Non-Muslims generally harbor a pejorative view of Islam. This presentation offers a different perspective, a Marian outlook espoused by the late Archbishop Fulton J. Sheen in his book, The World’s First Love, and shared by other devotees of the Blessed Virgin Mary.
Mary in the Muslim holy book
Contemporary interest in Islam and the Qur’an, its sacred book, runs high.
Among the queries raised concerning the Qur’an is the place Mary, the Mother of Jesus, occupies in Islam. For the past two millennia people have given many faces to Mary. Some of the most impressive images of her are found in the Qur’an. And ample evidence exists that the sources of its Marian references are found in earlier Christian traditions.
Mary and her son Jesus the prophet have a privileged place in the Qur’an. Mary is the only female whose name is cited. Her name is repeated frequently. The expression, “Jesus son of Mary” appears 13 times, and “Jesus, the Messiah, son of Mary,” is found three times. About 45 times we find Mary’s name or references to it.
According to the Qur’an, God made Mary and Jesus a sign, a witness to faith. “And We made the son of Mary and his mother a portent” (Sura 23:50; Sura 21:91).
Both the Qur’an and the entire Islamic tradition consider Mary the most blessed and prominent of women. This belief reaches back to Muhammad as noted in Musnad by Ibn Hanbal. The founder of Islam placed Mary above even his daughter Fatimah, and said Fatimah would have been highest among women were it not for Mary.
Christianity and Islam are both missionary faiths originating among Semitic peoples. They have this in common: belief in one God, who is just, merciful, omnipotent, omniscient, and who acts in history. Accepting Jesus as prophet and Messiah, Islam thus elevates his mother, Mary, to a special position and role.
Islam is the only great post-Christian religion of the world. Since it originated in the seventh century under the leadership of Muhammad, it was possible to include some elements of Christianity and Judaism along with some customs of Arabia.
Islam seems to use the doctrine of the unity of God, his majesty and his creative power, to reject Christ as the Son of God. Not understanding the notion of the Trinity, Muhammad recognizes Christ as a prophet and announces himself, that is, Muhammad.
Christian Europe, the West, barely escaped eradication at the hands of the early Muslim jihadists. At various times the Muslims were repulsed near Tours, Vienna, Lepanto and other areas. The Church across North Africa was destroyed by Muslim invasions. Presently Islam is again on the rise and flexing its power.

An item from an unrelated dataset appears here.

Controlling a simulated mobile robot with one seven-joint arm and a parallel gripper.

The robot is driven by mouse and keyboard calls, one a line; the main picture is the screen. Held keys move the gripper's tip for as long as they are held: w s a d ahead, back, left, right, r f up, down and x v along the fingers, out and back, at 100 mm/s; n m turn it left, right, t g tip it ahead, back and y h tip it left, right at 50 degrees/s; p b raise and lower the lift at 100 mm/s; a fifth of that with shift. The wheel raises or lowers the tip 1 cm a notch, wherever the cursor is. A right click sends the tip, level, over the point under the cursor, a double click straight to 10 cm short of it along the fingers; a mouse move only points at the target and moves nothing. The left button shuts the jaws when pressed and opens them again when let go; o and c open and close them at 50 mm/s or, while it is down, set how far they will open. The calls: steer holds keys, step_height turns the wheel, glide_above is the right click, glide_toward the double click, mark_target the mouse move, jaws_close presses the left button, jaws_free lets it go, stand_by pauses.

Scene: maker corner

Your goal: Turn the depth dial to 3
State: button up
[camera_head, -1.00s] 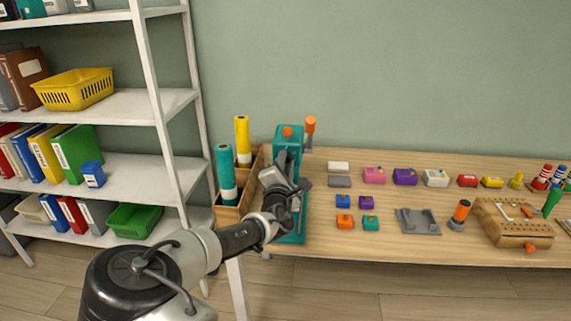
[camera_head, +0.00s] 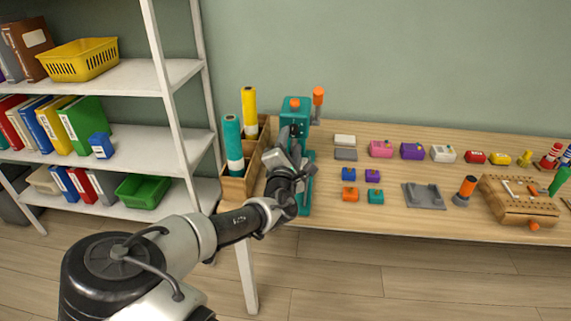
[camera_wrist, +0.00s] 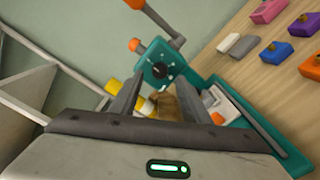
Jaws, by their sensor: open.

If Islam is a heresy, which Hilaire Belloc declared it to be, it is the only heresy that has never declined. Rather, it has rebounded. Other heresies experienced a period of vigor and influence, but later declined and lapsed into doctrinal decay at the death of the leader, and eventually faded away as a social movement. Islam, on the contrary, endured and has not declined in numbers or in the loyalty of its followers.
On the surface of things, the missionary efforts of the Church with Muslims have failed. They seem almost unconvertible. Muslims believe they have the final and definitive revelation of God and that Jesus Christ was only a prophet announcing Muhammad, the last of God’s real prophets.
Currently, the hatred of Muslim countries toward the West is becoming hatred against Christianity itself. There is still grave danger that the temporal power of Islam may return and bring with it the menace that will overcome the West that has ceased to be Christian, and affirm itself as the great anti-Christian world power. Muslim literature says, “When the locust swarms darken countries, they bear on their wings these words in Arabic: We are God’s host, each of us has 99 eggs, and if we had 100, we should lay waste the world, with all that is in it.”
The problem is how to prevent the hatching of the hundredth egg. Some believe firmly these fears concerning the Muslims will not be realized. They believe that Islam will eventually turn to Christianity, and in a way that missionaries do not expect. These Christians believe that this will happen not through the teachings of Christianity, but through inviting the Muslims to veneration of the Mother of God. This is their line of reasoning.
Role of Mary
The Qur’an, the Muslim bible, contains many passages about the Blessed Virgin Mary. It speaks of her Immaculate Conception and the Virgin Birth. The third chapter details the history of Mary’s family in a genealogy that goes back through Abraham, Noah and to Adam. Comparing the Qur’an’s description of Mary’s birth with the apocryphal gospel version reveals a similarity that indicates Muhammad probably depended on the latter. Both books describe the old age and sterility of Mary’s Mother, Ann. When Ann conceives Mary, she says in the Qur’an, “O Lord, I vow and consecrate to you what is already within me. Accept it from me.” When Mary is born, her mother says, “I consecrate her with all her posterity under your protection, O Lord, against Satan.”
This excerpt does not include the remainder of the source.